### Material to process ###
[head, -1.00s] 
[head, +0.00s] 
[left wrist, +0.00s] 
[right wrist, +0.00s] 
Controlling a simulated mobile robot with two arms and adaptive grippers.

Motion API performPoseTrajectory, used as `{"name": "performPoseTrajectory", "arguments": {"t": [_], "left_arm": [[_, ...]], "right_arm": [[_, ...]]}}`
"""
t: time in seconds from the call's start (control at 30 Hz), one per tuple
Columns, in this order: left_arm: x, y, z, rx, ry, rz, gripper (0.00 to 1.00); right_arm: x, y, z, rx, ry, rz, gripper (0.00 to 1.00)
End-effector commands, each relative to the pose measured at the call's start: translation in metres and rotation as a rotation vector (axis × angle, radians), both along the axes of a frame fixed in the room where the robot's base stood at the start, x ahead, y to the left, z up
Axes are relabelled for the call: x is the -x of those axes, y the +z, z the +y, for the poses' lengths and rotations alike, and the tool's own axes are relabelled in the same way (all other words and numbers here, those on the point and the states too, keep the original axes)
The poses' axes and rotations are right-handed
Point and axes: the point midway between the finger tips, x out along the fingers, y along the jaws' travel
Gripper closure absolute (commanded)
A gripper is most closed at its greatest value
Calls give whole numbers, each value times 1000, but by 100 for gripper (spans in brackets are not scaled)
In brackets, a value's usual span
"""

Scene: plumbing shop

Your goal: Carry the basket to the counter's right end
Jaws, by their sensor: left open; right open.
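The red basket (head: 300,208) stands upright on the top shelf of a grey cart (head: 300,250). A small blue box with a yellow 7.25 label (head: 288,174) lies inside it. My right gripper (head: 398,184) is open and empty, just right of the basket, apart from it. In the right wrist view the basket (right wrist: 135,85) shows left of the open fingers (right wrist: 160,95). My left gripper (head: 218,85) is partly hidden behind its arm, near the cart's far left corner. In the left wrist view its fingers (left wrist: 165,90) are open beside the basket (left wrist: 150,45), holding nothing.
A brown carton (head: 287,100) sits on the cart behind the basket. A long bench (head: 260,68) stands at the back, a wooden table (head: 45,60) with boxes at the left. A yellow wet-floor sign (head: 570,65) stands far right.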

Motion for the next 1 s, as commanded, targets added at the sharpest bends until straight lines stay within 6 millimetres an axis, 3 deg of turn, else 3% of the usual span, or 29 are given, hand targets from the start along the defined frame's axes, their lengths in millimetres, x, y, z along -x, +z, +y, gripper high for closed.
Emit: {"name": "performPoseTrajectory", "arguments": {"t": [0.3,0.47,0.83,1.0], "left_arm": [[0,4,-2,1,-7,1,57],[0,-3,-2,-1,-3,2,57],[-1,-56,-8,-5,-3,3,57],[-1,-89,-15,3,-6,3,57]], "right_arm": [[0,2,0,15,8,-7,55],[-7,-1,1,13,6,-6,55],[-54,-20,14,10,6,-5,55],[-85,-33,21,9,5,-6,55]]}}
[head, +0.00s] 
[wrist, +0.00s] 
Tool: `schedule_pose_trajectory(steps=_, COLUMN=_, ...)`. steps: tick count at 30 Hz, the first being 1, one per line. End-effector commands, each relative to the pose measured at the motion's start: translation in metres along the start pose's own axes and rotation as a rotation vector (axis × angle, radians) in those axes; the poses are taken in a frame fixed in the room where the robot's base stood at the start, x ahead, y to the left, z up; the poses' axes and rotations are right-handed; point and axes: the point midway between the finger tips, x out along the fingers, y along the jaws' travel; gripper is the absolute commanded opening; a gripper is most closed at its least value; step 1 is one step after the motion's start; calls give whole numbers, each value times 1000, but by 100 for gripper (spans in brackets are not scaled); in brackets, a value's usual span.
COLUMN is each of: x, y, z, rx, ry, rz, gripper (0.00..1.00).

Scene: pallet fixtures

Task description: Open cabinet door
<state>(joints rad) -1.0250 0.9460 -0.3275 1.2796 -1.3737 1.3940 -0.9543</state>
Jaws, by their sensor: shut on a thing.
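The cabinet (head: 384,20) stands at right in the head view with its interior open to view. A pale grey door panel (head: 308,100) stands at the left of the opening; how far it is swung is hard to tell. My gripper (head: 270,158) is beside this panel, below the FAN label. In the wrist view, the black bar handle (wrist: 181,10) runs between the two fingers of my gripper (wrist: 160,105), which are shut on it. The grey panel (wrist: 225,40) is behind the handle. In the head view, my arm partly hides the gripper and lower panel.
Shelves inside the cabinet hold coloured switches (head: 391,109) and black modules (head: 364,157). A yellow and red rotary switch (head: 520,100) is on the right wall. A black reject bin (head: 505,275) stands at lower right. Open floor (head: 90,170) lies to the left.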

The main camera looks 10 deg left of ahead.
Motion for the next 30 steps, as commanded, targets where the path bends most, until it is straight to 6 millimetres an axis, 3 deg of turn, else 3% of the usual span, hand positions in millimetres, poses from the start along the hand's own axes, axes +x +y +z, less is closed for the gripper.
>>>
###
__Problem__
Repeat exactly the lines above, starting with the line that contains "Scene: pallet fixtures" and ending with the last line, both included, and nothing else.

__Result for this task__
Scene: pallet fixtures

Task description: Open cabinet door
<state>(joints rad) -1.0250 0.9460 -0.3275 1.2796 -1.3737 1.3940 -0.9543</state>
Jaws, by their sensor: shut on a thing.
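The cabinet (head: 384,20) stands at right in the head view with its interior open to view. A pale grey door panel (head: 308,100) stands at the left of the opening; how far it is swung is hard to tell. My gripper (head: 270,158) is beside this panel, below the FAN label. In the wrist view, the black bar handle (wrist: 181,10) runs between the two fingers of my gripper (wrist: 160,105), which are shut on it. The grey panel (wrist: 225,40) is behind the handle. In the head view, my arm partly hides the gripper and lower panel.
Shelves inside the cabinet hold coloured switches (head: 391,109) and black modules (head: 364,157). A yellow and red rotary switch (head: 520,100) is on the right wall. A black reject bin (head: 505,275) stands at lower right. Open floor (head: 90,170) lies to the left.

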The main camera looks 10 deg left of ahead.
Motion for the next 30 steps, as commanded, targets where the path bends most, until it is straight to 6 millimetres an axis, 3 deg of turn, else 3% of the usual span, hand positions in millimetres, poses from the start along the hand's own axes, axes +x +y +z, less is closed for the gripper.
>>>

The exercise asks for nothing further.